╭──

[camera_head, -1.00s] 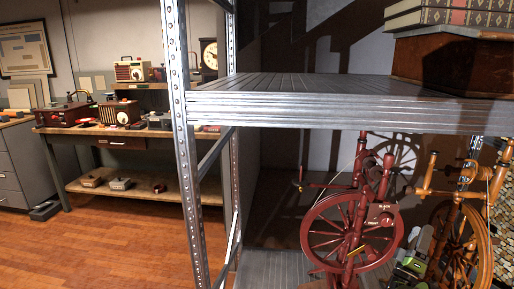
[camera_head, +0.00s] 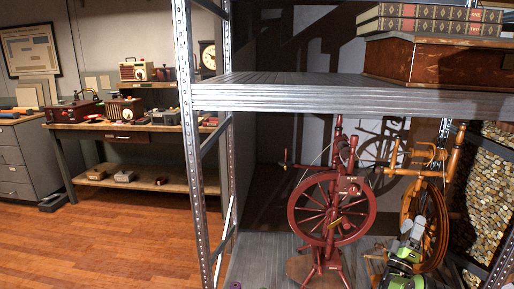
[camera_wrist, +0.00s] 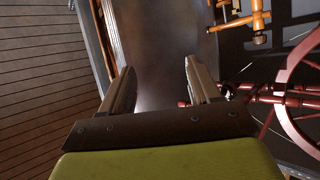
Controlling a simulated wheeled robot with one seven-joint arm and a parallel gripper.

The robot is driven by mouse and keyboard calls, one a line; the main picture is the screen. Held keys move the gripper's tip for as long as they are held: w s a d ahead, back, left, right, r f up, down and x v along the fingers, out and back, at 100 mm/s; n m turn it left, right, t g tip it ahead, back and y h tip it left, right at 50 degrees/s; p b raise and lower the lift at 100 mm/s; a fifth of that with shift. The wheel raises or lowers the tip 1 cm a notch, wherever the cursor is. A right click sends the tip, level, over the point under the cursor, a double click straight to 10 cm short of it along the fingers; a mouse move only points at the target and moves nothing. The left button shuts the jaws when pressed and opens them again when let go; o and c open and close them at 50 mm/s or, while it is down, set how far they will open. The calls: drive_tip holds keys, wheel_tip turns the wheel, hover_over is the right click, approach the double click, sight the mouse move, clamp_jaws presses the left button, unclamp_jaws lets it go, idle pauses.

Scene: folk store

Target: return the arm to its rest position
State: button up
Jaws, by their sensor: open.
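My gripper (camera_wrist: 158,82) is open in the wrist view, with its two fingers apart and nothing between them. Green and grey parts of my arm (camera_head: 405,258) show at the lower right of the head view, in front of the orange spinning wheel; the fingers cannot be made out there. The wrist view shows a dark red spinning wheel (camera_wrist: 298,98) to the right of the fingers and orange wooden parts (camera_wrist: 240,22) beyond them at the top. Whether anything touches the gripper cannot be told.
A metal shelf (camera_head: 290,98) holds a wooden box (camera_head: 450,65) with books (camera_head: 430,22) on top. Below it stand the dark red wheel (camera_head: 330,205) and the orange spinning wheel (camera_head: 432,215). A shelf post (camera_head: 190,140) rises at the left. Wooden floor (camera_head: 110,235) beyond is clear.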

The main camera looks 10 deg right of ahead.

╰──

TASK TO COMPLETE: Nothing but the lines above, starting at the line that contains "[camera_wrist, +0.00s]" and ending at the line that contains "State: button up", should be given again, exactly and without the pictures.

THE OUTPUT:
[camera_wrist, +0.00s] 
Controlling a simulated wheeled robot with one seven-joint arm and a parallel gripper.

The robot is driven by mouse and keyboard calls, one a line; the main picture is the screen. Held keys move the gripper's tip for as long as they are held: w s a d ahead, back, left, right, r f up, down and x v along the fingers, out and back, at 100 mm/s; n m turn it left, right, t g tip it ahead, back and y h tip it left, right at 50 degrees/s; p b raise and lower the lift at 100 mm/s; a fifth of that with shift. The wheel raises or lowers the tip 1 cm a notch, wherever the cursor is. A right click sends the tip, level, over the point under the cursor, a double click straight to 10 cm short of it along the fingers; a mouse move only points at the target and moves nothing. The left button shuts the jaws when pressed and opens them again when let go; o and c open and close them at 50 mm/s or, while it is down, set how far they will open. The calls: drive_tip holds keys, wheel_tip turns the wheel, hover_over is the right click, approach the double click, sight the mouse move, clamp_jaws presses the left button, unclamp_jaws lets it go, idle pauses.

Scene: folk store

Target: return the arm to its rest position
State: button up

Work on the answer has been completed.